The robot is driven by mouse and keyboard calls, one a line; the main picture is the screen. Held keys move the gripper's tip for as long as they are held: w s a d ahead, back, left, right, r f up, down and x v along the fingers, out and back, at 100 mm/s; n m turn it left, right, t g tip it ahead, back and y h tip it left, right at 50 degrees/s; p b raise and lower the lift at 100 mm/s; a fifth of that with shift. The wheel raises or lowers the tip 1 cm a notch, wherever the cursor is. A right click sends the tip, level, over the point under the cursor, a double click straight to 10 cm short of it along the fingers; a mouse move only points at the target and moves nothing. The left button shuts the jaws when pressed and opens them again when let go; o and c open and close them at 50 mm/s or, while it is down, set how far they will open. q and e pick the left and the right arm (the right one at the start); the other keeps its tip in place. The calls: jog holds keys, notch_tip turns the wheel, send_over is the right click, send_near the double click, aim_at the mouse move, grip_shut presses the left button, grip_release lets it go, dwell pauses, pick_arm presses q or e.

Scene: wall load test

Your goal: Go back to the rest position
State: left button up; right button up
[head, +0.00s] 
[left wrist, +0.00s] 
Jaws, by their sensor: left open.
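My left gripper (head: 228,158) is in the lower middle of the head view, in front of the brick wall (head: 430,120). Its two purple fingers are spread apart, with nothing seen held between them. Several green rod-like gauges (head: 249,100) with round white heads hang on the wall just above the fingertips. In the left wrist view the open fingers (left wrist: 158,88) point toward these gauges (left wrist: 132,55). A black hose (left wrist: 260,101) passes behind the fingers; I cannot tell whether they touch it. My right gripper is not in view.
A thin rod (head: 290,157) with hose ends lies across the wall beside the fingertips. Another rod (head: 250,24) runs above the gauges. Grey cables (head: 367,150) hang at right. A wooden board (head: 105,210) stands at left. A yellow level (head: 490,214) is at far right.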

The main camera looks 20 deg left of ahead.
###
■ Exercise aim ■
Tally up the lines holding the word "main" in the data above, and answer with that figure only.

■ Solution to this problem ■
2